§ RECORDED INFORMATION

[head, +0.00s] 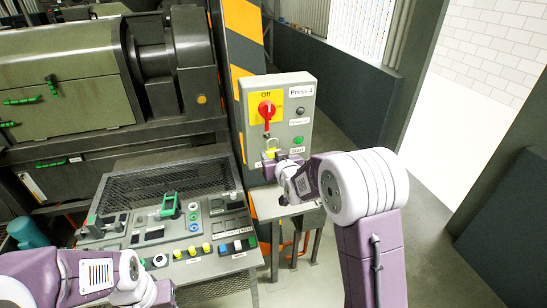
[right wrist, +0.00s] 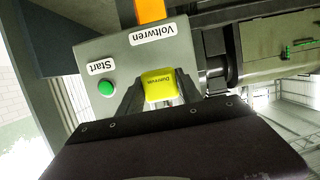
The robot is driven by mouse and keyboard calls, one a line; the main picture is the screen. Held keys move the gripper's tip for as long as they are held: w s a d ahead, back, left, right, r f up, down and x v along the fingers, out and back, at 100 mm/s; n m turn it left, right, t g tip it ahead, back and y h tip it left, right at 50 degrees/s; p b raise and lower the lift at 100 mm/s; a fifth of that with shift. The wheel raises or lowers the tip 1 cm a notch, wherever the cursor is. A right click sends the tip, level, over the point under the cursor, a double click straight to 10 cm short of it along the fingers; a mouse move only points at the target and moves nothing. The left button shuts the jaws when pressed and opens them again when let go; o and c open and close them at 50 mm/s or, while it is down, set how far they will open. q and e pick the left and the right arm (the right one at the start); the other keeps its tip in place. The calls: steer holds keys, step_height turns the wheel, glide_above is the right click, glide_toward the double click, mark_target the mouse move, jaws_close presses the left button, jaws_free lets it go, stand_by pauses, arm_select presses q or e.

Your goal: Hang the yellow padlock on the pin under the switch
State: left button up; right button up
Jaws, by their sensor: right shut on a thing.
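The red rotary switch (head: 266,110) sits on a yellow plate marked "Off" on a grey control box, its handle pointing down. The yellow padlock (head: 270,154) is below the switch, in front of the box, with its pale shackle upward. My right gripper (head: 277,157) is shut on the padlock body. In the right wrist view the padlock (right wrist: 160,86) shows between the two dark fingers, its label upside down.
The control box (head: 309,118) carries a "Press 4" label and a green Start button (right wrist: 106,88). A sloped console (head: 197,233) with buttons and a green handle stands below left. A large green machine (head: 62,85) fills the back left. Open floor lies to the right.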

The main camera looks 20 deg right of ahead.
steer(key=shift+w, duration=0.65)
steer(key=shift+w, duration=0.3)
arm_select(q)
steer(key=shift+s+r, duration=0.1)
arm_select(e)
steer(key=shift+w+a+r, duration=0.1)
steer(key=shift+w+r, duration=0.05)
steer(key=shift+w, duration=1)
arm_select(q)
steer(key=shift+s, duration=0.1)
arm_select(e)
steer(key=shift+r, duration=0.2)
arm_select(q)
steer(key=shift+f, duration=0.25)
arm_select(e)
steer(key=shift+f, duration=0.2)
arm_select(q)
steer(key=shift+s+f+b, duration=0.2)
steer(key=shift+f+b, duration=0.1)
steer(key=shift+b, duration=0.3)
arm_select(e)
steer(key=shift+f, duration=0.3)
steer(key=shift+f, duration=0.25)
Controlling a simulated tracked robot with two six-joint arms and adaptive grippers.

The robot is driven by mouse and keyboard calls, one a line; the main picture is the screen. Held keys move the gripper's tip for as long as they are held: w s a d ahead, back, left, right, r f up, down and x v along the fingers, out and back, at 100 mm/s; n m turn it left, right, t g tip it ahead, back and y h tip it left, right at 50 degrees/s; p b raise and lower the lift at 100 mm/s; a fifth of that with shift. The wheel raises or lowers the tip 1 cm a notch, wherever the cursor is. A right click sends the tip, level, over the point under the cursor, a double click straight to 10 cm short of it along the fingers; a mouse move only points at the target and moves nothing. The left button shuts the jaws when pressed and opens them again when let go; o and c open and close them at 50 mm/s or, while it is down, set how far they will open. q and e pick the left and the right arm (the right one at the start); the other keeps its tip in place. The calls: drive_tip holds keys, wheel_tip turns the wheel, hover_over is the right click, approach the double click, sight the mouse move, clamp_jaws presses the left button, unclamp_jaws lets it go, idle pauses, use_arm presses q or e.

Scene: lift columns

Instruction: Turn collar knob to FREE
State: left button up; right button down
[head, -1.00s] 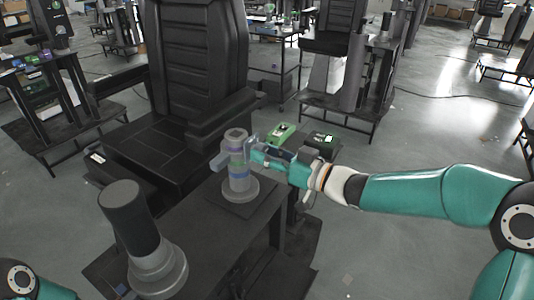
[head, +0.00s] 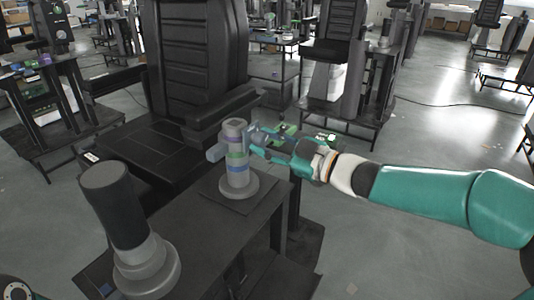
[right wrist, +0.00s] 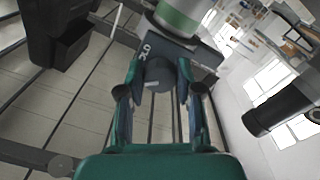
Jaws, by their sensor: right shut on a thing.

§ GIVEN TASK
Within the listing above, locate the line containing "Controlling a simulated" and the line containing "Scene: lift columns". Reproduce those two lines and all lines between them exactly, with nothing added.

§ RIGHT ANSWER
Controlling a simulated tracked robot with two six-joint arms and adaptive grippers.

The robot is driven by mouse and keyboard calls, one a line; the main picture is the screen. Held keys move the gripper's tip for as long as they are held: w s a d ahead, back, left, right, r f up, down and x v along the fingers, out and back, at 100 mm/s; n m turn it left, right, t g tip it ahead, back and y h tip it left, right at 50 degrees/s; p b raise and lower the lift at 100 mm/s; a fifth of that with shift. The wheel raises or lowers the tip 1 cm a notch, wherever the cursor is. A right click sends the tip, level, over the point under the cursor, a double click straight to 10 cm short of it along the fingers; a mouse move only points at the target and moves nothing. The left button shuts the jaws when pressed and opens them again when let go; o and c open and close them at 50 mm/s or, while it is down, set how far they will open. q and e pick the left and the right arm (the right one at the start); the other keeps its tip in place. The calls: drive_tip holds keys, wheel_tip turns the wheel, hover_over is the right click, approach the double click, sight the mouse move, clamp_jaws presses the left button, unclamp_jaws lets it go, idle pauses, use_arm presses q or e.

Scene: lift columns

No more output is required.